Мы заключены в темницу мгновения. Из неё один выход в прошлое. Завесу будущего нам заказано подымать. Кто подымет и увидит, тот умрёт, т. е. лишится иллюзии свободы воли, которая есть жизнь. Иллюзия возможности действия. Майя. В будущее можно проникнуть только желанием. Для человечества воспоминание — всё. Это единственная дверь в бесконечность. Наш дух всегда должен идти обратным ходом по отношению к жизни…
Написать перечувствованное, пережитое — невозможно. Можно создать только то, что живёт в нас в виде намёка. Тогда это будет действительность… В литературе всегда нужно различать пересказ действительности и созданную действительность.
Никогда не делай того, о чём ты мечтал.
Потому что ничего нельзя повторить, исполнение мечты — это повторение. Раз уж это произошло в жизни. Природа повторяет.
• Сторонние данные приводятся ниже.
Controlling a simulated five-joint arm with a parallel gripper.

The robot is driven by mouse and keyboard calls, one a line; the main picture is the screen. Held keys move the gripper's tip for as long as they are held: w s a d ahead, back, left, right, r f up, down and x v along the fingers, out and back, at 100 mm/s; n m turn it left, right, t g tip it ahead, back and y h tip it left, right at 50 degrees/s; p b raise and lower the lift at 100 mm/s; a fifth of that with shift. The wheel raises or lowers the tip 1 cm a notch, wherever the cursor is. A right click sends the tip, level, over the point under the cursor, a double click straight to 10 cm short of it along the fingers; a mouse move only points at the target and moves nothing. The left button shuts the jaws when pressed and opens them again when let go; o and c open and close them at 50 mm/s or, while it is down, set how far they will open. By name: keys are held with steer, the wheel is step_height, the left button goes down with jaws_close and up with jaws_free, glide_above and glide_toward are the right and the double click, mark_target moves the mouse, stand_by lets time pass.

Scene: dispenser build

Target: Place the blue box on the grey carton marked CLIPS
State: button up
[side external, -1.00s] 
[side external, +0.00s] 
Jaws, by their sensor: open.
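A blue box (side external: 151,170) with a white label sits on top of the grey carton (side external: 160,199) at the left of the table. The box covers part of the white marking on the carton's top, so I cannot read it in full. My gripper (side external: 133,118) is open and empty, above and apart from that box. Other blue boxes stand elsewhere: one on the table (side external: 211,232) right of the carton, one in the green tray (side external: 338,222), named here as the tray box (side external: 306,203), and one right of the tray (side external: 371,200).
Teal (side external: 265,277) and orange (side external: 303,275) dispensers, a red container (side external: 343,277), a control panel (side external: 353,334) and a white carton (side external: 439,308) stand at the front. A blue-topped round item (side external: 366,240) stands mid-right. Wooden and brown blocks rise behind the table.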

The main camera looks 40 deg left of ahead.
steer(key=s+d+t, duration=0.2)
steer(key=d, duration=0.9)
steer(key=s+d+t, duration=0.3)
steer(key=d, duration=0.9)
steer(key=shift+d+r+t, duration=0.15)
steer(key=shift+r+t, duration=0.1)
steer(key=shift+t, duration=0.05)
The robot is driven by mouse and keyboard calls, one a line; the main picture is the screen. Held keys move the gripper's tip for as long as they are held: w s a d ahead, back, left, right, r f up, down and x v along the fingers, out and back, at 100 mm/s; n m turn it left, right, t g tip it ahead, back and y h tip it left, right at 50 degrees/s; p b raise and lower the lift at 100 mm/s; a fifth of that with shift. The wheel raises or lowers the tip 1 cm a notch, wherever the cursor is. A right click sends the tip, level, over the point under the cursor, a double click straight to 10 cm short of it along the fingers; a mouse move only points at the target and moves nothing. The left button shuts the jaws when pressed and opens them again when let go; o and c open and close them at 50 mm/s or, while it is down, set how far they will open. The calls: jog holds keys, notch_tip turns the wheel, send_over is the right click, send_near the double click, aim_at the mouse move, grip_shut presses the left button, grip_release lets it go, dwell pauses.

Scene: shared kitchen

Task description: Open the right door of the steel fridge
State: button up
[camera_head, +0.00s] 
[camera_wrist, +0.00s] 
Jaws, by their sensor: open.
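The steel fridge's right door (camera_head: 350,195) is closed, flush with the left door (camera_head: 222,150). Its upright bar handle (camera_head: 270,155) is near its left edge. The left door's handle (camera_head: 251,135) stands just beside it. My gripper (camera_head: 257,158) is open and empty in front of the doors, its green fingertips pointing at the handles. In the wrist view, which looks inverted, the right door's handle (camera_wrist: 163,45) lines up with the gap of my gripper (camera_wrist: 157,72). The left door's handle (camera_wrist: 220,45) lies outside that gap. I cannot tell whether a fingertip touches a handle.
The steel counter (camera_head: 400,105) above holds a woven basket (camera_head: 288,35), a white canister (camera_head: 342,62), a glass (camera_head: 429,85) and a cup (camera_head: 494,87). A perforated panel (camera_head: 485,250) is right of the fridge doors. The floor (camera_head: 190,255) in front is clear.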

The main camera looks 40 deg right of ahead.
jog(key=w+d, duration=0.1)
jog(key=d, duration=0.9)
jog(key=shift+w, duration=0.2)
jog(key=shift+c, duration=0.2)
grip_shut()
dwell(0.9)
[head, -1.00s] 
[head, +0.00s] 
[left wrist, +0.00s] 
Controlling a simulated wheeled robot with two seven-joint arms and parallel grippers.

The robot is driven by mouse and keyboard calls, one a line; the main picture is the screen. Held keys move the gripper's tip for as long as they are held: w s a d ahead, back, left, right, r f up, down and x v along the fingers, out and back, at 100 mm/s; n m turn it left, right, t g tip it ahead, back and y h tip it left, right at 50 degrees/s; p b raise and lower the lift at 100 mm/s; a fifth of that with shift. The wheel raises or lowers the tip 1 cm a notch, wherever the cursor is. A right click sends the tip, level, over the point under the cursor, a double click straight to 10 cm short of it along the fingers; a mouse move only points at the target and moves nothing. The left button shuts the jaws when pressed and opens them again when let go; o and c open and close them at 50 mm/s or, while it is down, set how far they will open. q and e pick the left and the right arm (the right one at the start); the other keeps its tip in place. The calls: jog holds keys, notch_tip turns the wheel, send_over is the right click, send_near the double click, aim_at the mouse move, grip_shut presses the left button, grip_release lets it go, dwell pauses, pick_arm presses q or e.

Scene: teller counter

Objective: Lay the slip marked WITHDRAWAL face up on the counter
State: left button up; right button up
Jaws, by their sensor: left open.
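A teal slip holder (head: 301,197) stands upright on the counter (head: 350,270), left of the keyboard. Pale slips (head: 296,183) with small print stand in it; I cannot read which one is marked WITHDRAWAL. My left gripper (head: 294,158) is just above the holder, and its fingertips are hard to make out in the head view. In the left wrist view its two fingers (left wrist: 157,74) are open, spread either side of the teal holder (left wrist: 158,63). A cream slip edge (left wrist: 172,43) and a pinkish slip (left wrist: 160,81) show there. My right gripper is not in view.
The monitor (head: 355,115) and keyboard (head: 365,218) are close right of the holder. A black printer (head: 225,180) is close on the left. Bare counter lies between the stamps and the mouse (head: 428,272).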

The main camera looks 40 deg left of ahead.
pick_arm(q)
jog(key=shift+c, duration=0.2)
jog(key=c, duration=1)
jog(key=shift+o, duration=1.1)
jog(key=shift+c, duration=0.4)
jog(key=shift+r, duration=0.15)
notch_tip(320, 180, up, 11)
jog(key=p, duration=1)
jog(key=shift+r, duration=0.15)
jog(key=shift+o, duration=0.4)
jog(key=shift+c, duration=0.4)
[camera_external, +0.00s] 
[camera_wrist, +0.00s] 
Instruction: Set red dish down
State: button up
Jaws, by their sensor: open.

Человек делает всё один раз…
В слове — волевой элемент. Слово есть чистое выражение воли — эссенция воли. Она замещает действительность, переводит в другую плоскость… Слово может создать действительность только из желаемого, но не пережитого…
Художественное творчество — это уменье управлять своим бессознательным…»
Истощив «своё будущее видениями и словами», Волошин возвращается в Париж, а там — снова «ощущение новизны и уютности. Своя комната, свои книги». Можно прогуляться по любимым бульварам, порисовать прямо на улицах. По утрам Макс просматривает газеты; война с Японией «медленно захватывает душу». По-видимому, наступает «эпоха ужасов и зверств». Не связано ли это с «эпохами упадка фантазии» в литературе? Нет ли тут натяжки? Надо подумать. Вероятно, одно следует за другим. Бессилие мечты провоцирует самое страшное. «Возможные ужасы 1848 года были предотвращены романтизмом и политическими утопиями; Французская же революция последовала за XVIII веком, а Коммуна — за Флобером и Гонкурами. И не реализму ли минувшего века в русской литературе обязаны мы тем, что ужасы японской войны, которым место в фантастических романах, пробили русло в жизнь? В течение столетия только Гоголь и Достоевский входили в область мечты — и кто знает, какие ужасы в начале восьмидесятых годов остались, благодаря им, неосуществлёнными! А если есть виновные в этой войне, то это Лев Толстой, не одно поколение заморозивший своей рациональной моралью, и марксизм, оскопивший фантазию многих и многих русских».
А Маргариты всё нет и нет: «Ужасно одиноко теперь в Париже. Я так чувствую Ваше отсутствие…» Кругликова уехала в Россию. Гольштейны в Фонтенбло. Бальмонт — то ли в Москве, то ли где-то в имении Борщень… Конечно, вокруг по-прежнему много интересного. Можно сходить на вернисаж Осеннего салона в Большом дворце, где впервые представлены Э. Карьер, О. Редон, П. Сезанн, А. Тулуз-Лотрек, можно помечтать об Индии, можно углубиться в диалоги Платона, сесть за переводы из Малларме… Но появляется «Второе письмо» к Аморе, которую родители, как выясняется, не пускают «на эту зиму» в Париж.
И были дни, как муть опала, И был один, как аметист. Река несла свои зеркала, Дрожал в лазури бледный лист. Хрустальный день пылал так ярко. И мы ушли в затишье парка. Где было сыро на земле. Где пел фонтан в зелёной мгле, Где трепетали поминутно Струи и полосы лучей. И было в глубине аллей И величаво и уютно. Синела даль. Текла река. Душа, как воды, глубока.
Совсем недавно он записал в дневнике: «Встреча воспоминаний — внезапный толчок, высшая радость. В этой области — сказанное забывается, каменеет». Изваивается в стих. Перед глазами встаёт печально-прекрасный образ Маргариты. Что же она говорила, тогда — у Сены?